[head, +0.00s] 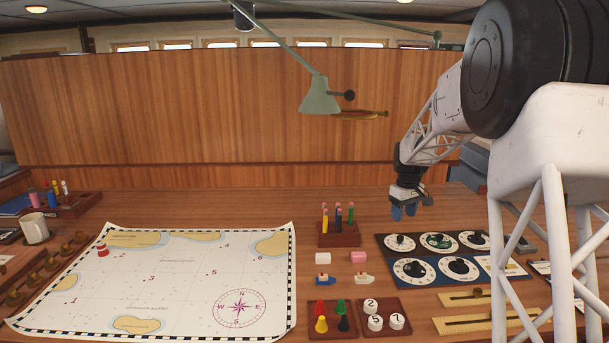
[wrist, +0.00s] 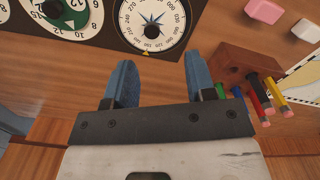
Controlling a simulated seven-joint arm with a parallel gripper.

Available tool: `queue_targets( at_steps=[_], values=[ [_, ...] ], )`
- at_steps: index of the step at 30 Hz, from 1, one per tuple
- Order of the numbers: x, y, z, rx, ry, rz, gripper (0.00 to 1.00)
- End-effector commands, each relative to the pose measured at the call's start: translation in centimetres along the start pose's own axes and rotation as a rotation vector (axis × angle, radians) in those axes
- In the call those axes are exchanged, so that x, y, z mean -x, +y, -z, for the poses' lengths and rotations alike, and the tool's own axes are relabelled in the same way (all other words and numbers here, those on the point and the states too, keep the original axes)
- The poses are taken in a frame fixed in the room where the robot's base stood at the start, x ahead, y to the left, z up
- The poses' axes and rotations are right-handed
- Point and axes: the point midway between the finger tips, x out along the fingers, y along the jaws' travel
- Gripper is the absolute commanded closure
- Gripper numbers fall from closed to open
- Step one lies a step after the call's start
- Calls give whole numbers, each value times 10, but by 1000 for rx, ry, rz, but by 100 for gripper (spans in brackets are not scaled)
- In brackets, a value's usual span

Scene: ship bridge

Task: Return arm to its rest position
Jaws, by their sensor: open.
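My gripper (head: 404,212) hangs above the wooden desk at the right of the head view, close to the back edge of the dial panel (head: 385,245). Its two blue fingers point down. In the wrist view my gripper (wrist: 160,85) has its fingers apart with nothing between them. A dial with a compass star (wrist: 152,28) lies beyond the fingertips. My white arm comes in from the right side of the head view.
A pencil block (head: 338,240) stands left of my gripper. A green lamp (head: 319,97) hangs over the desk. A chart (head: 180,280) covers the left.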

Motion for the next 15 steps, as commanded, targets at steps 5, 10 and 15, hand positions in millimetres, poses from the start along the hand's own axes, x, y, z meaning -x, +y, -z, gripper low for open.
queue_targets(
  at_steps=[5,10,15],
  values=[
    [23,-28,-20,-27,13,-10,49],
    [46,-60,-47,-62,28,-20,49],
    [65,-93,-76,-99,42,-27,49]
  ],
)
* * * * * * * * *
Exercise brief: How many lines in the listing above contain the string "those"? Answer with the number only.

Final answer: 2